>> begin RECORDED DATA

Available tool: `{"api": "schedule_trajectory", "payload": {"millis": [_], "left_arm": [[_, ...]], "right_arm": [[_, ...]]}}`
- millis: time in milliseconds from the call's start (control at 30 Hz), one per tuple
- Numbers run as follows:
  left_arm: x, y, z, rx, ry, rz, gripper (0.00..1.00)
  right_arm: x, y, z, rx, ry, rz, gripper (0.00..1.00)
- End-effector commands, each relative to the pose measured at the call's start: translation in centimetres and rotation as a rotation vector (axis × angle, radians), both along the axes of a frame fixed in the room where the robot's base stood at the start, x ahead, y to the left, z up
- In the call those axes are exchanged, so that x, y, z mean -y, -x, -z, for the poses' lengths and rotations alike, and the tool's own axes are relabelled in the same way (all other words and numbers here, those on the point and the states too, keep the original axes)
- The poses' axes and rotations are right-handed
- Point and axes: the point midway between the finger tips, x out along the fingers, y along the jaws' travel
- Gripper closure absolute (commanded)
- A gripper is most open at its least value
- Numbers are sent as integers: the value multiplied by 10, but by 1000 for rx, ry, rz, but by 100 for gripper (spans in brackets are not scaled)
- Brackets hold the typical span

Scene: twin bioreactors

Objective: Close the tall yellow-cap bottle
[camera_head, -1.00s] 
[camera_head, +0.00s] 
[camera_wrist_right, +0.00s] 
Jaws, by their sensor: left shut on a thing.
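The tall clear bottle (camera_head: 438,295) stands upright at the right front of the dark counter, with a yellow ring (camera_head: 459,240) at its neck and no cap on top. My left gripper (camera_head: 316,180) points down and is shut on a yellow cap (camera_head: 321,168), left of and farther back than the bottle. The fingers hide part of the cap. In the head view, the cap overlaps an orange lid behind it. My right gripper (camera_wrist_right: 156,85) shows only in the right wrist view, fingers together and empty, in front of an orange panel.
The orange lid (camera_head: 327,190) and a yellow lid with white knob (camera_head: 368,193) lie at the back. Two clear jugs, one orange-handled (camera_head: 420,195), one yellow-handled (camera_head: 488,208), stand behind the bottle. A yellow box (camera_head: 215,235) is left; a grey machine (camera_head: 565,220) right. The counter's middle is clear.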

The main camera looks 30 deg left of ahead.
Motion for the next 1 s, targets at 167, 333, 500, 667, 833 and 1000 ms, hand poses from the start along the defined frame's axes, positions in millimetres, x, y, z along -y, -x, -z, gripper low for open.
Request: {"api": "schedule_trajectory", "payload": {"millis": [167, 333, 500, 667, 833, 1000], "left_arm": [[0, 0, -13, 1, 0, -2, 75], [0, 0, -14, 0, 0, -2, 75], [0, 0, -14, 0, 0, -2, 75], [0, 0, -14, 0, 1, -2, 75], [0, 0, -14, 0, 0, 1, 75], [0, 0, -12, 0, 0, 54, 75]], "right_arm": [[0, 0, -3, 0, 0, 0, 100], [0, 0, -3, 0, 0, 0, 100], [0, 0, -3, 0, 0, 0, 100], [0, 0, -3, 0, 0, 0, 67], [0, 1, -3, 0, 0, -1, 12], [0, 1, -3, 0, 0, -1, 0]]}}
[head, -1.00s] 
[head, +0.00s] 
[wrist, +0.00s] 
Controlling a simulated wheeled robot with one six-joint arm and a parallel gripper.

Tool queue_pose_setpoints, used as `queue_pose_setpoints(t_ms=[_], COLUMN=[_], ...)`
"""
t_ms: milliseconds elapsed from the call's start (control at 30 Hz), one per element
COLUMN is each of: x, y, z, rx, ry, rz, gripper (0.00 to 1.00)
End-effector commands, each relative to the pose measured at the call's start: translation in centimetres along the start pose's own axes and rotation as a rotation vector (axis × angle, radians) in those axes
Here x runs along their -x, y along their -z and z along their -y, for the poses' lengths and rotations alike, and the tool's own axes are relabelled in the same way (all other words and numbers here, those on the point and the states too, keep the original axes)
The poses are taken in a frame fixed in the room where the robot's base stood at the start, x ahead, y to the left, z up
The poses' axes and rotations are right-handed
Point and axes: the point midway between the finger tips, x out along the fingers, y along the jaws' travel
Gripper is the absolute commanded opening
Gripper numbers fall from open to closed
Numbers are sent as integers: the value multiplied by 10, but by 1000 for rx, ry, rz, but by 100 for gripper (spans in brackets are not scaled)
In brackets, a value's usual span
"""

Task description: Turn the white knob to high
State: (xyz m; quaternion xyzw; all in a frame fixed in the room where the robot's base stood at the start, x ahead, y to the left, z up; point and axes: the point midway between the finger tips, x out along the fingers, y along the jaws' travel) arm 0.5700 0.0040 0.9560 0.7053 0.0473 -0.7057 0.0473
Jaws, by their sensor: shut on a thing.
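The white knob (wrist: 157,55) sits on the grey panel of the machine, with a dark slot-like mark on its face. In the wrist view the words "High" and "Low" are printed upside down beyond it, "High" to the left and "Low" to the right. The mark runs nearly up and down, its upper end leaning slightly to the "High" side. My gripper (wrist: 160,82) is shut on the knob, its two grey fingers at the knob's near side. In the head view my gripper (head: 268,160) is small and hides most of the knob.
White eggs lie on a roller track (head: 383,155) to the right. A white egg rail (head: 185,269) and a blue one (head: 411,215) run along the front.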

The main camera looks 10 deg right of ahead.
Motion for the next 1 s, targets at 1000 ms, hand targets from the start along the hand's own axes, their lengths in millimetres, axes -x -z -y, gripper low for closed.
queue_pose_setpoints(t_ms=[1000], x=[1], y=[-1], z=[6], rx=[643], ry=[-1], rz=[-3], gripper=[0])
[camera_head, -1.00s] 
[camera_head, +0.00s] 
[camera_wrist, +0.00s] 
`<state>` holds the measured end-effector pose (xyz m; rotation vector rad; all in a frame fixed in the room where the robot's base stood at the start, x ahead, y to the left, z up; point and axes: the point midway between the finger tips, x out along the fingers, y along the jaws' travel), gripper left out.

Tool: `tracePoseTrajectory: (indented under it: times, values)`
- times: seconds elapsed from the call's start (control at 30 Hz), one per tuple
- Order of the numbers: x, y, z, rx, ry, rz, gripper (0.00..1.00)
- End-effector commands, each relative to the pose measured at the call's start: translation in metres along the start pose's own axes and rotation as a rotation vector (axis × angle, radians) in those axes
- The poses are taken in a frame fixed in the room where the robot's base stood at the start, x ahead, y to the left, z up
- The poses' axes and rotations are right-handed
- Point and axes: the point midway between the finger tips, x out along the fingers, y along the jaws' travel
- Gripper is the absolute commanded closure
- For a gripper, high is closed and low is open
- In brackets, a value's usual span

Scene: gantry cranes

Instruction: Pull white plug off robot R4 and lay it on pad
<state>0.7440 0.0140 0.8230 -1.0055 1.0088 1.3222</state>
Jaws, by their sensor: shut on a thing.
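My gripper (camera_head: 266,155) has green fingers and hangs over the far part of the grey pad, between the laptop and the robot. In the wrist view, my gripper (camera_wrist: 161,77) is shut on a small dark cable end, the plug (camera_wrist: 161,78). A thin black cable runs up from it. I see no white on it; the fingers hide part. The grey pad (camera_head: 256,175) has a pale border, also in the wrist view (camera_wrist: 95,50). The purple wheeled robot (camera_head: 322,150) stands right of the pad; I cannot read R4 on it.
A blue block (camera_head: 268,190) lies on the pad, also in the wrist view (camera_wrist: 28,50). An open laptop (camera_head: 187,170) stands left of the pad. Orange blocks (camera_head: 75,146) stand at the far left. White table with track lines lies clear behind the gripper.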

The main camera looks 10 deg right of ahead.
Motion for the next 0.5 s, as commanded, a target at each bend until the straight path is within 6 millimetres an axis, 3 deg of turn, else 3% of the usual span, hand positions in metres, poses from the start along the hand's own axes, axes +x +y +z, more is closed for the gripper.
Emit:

>> end RECORDED DATA
>> begin RECORDED DATA

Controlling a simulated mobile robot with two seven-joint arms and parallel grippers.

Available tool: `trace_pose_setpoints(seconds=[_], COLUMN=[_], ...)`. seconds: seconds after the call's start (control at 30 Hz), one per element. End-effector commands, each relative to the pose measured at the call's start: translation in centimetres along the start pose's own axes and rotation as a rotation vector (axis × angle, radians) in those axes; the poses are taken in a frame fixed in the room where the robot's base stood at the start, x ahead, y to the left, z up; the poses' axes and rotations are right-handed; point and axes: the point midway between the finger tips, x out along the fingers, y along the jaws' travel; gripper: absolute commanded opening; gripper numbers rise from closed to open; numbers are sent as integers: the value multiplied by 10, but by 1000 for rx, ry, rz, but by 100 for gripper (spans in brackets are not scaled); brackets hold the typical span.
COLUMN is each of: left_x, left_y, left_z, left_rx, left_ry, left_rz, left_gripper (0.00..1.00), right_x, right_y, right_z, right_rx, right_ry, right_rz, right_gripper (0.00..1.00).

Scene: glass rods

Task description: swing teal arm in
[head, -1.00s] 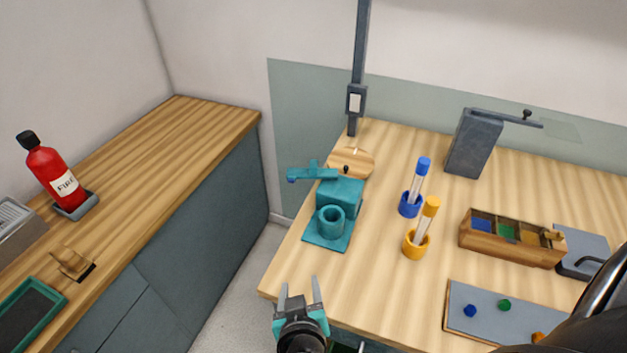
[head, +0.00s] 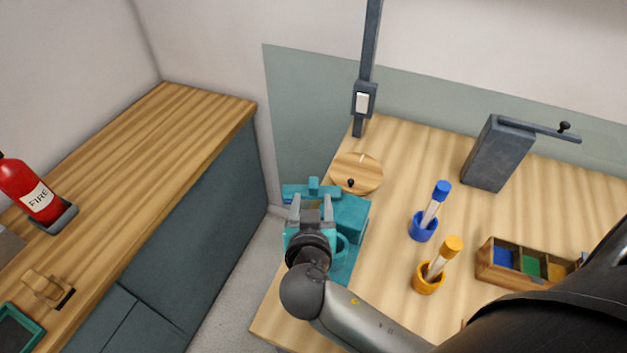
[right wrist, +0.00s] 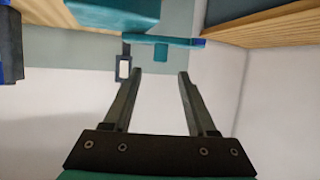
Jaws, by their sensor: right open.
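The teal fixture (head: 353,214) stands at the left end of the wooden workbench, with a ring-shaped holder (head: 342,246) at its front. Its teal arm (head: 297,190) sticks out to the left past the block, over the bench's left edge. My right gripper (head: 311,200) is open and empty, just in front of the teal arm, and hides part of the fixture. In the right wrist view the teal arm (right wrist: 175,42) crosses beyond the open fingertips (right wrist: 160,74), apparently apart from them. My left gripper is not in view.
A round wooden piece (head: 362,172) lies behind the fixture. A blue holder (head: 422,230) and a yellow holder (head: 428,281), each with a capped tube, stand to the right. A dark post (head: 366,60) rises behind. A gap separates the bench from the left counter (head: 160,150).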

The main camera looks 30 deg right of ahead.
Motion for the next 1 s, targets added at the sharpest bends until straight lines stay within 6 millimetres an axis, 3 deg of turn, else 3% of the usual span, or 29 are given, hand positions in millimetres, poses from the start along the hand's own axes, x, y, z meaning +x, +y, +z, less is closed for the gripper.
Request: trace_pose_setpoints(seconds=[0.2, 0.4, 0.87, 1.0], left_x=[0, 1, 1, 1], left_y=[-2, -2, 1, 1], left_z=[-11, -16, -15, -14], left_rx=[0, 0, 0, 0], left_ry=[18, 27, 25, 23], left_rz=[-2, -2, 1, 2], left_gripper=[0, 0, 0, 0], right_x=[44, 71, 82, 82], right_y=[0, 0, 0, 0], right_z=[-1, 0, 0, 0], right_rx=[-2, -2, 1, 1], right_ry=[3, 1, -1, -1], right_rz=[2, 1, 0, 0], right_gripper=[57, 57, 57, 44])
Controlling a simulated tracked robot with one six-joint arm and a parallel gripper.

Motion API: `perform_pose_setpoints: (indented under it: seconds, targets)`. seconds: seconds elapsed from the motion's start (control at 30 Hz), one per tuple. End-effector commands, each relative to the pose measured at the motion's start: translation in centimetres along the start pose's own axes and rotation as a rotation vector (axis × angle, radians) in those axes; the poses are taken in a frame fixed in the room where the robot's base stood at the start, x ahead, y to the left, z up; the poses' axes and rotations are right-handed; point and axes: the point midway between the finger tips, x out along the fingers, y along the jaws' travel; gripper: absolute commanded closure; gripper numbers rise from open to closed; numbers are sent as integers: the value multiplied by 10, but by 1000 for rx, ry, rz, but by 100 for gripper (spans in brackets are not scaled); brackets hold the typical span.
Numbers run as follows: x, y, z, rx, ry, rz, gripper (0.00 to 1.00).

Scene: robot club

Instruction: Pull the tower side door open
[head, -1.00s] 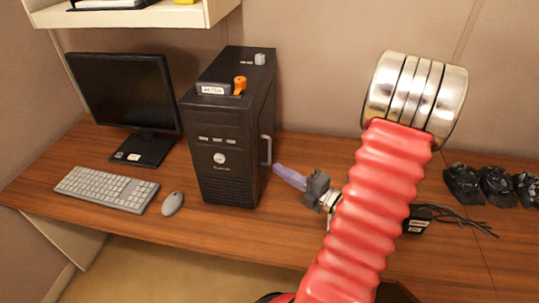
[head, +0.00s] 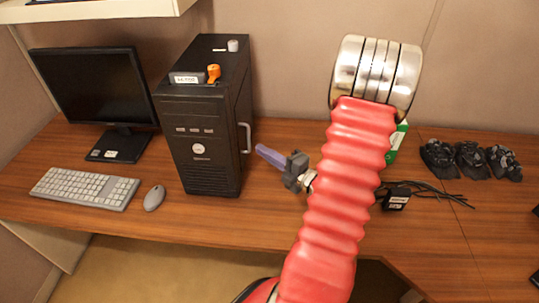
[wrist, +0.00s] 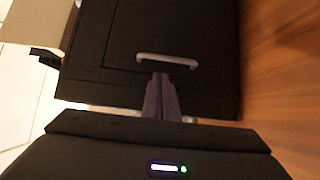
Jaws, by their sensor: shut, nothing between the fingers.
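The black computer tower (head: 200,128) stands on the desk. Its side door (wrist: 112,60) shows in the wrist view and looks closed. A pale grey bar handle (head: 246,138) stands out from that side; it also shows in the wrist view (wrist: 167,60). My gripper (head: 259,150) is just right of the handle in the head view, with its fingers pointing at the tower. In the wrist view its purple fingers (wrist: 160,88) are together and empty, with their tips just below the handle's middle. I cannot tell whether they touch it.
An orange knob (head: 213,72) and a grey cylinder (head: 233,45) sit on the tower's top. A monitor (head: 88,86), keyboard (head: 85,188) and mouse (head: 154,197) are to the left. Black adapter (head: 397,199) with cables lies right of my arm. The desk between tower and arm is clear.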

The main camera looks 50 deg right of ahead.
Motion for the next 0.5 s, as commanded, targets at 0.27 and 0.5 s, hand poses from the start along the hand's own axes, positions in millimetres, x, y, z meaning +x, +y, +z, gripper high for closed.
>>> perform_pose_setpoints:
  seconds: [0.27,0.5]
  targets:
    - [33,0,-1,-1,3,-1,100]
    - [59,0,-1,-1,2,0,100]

>> end RECORDED DATA
>> begin RECORDED DATA

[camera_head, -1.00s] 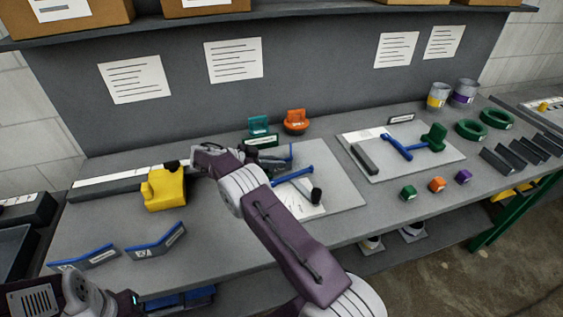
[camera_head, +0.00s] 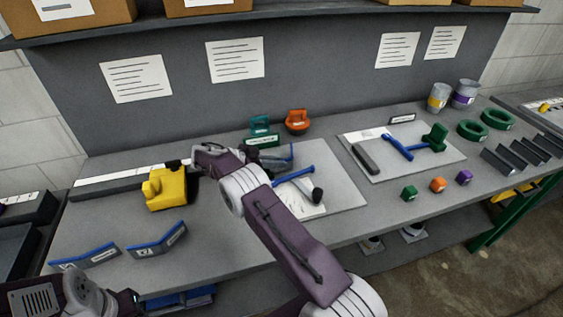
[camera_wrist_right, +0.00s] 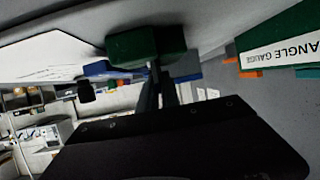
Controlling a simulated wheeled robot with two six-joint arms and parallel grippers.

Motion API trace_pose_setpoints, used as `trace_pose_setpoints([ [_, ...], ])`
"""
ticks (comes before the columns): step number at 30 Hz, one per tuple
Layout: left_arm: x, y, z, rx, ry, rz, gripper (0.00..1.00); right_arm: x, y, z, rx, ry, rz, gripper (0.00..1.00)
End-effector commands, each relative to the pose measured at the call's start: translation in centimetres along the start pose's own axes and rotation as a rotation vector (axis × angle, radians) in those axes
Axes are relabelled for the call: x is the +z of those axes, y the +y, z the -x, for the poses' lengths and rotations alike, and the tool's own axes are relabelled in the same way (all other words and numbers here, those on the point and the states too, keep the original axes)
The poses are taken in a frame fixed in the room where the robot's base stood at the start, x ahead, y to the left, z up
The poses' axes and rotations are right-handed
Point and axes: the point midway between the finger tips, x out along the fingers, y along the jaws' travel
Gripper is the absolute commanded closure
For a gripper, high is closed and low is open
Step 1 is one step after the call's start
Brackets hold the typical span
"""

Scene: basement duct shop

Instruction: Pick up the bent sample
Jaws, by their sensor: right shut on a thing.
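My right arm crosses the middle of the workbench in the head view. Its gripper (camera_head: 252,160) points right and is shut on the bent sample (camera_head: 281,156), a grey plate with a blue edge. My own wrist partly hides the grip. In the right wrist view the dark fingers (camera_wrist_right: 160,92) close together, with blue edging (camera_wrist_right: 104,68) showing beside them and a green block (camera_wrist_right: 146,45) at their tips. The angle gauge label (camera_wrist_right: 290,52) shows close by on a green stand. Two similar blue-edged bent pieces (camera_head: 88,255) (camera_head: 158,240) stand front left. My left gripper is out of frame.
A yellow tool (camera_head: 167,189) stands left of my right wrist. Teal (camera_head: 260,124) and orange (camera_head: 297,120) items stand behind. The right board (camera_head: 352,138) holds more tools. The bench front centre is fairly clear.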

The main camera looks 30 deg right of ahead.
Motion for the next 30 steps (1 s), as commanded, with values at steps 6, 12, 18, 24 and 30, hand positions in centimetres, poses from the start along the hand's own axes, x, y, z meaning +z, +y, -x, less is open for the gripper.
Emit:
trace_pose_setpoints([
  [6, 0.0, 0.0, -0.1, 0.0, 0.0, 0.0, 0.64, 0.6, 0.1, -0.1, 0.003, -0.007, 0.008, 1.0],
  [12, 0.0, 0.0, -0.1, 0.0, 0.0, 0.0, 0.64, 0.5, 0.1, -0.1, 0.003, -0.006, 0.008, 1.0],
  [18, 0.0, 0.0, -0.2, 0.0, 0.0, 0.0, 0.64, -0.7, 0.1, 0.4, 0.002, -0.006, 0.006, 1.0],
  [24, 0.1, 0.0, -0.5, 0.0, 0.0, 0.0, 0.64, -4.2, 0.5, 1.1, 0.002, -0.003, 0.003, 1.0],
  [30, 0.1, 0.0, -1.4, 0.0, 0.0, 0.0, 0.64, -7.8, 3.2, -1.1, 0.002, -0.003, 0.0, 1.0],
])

>> end RECORDED DATA

Print the lines from the line containing "The main camera looks 30 deg left of ahead." to the line containing "low for open.", both ends included, exactly and with nothing added.

The main camera looks 30 deg left of ahead.
Motion for the next 1 s, targets at 167, 333, 500, 667, 833 and 1000 ms, hand poses from the start along the defined frame's axes, positions in millimetres, x, y, z along -y, -x, -z, gripper low for open.

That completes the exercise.